Распространение ваххабизма тревожило французов, видевших в нем угрозу для колониальной империи и делавших ставку на мыслившийся экуменическим и синкретичным ислам местных жителей.

Поэтому неудивительно, что французы стремились развивать и поддерживать в пику ваххабитскому течению тренды на толерантность и мирное сосуществование в исламе подконтрольного населения. Но будет ошибкой считать, будто Амаду Ампате Ба и его книга всего лишь сыграли роль тарана против ваххабизма в интересах колониальной системы.

Судя по всему, верный последователь Тьерно Бокара и Куллеля увидел в недовольстве французов ваххабитским влиянием возможность реализовать собственное представление о том, каким должно быть исламское образование на его родине.

Амаду Ампате Ба стал архитектором «контрреформистского» движения, с помощью колониальной администрации открывшего собственные исламские школы, в которых преподавание велось на местных языках (вместо арабского и французского) и упор делался на суфийское учение Тьерно Бокара.
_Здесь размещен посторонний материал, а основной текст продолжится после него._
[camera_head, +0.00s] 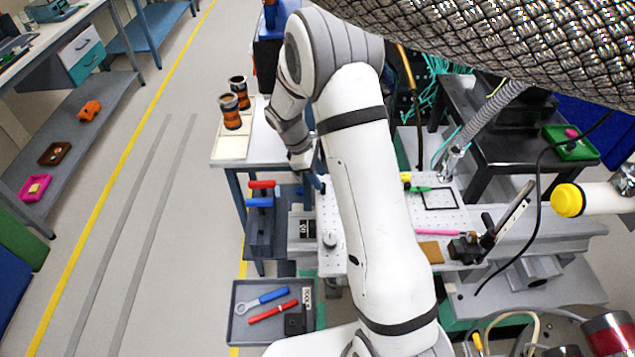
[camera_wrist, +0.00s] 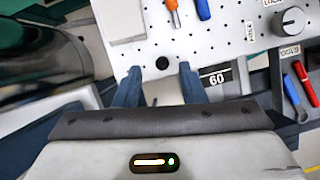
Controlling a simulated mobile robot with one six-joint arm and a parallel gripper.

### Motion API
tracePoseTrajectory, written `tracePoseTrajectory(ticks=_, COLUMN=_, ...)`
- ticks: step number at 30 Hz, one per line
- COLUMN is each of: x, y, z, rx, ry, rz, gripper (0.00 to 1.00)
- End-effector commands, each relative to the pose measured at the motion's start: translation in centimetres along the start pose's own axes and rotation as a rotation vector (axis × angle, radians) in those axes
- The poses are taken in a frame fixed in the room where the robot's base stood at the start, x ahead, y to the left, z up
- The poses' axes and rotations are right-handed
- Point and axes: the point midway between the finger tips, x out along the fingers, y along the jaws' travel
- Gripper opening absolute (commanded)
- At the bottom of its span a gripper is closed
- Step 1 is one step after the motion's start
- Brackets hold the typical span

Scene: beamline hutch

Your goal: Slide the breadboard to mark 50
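The white perforated breadboard (camera_head: 458,212) lies on a grey rail bench, partly hidden behind my arm. Its near part fills the upper middle of the wrist view (camera_wrist: 215,40). A dark plate marked 60 (camera_wrist: 216,77) sits beside its edge; other marks are hidden or unreadable. A grey round knob (camera_wrist: 293,20) stands near a LOCK label and also shows in the head view (camera_head: 330,240). My gripper (camera_wrist: 159,78) has its two blue fingers apart. A round black spot on the board lies just beyond the fingertips; I cannot tell whether they touch the board.
A grey tray (camera_head: 240,330) with blue and red tools stands low in front. A side table (camera_head: 232,148) with two orange-black cans stands behind left. Pink and green tools, a brown block and a black post occupy the board's right part. Open floor lies left.

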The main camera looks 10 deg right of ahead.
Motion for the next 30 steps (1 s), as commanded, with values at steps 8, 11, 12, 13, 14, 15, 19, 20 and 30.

Как пишет Луис Бреннер, специалист по исламу в Западной Африке, «эти школы предназначались для обучения экуменической, открытой и толерантной форме ислама, подобной той, которую Ампате Ба получил от Тьерно Бокара».

Необходимо подчеркнуть, что книга о Тьерно Бокаре считается по сей день достоверной и точно передающей взгляды этого шейха, который таки был перенниалистом. То есть Амаду Ампате Ба сделал акцент на привлекательных для французов аспектах мировоззрения наставника преднамеренно, но преследовал свои и, я бы сказал, благие цели. Другое дело, что в перспективе это скорее навредило, так как способствовало укреплению колониального штампа.

Таким образом, и сами мусульмане африканского происхождения, желая подчеркнуть самобытность и уникальные положительные особенности ислама на Черном континенте, способствуют живучести устаревшего стереотипа.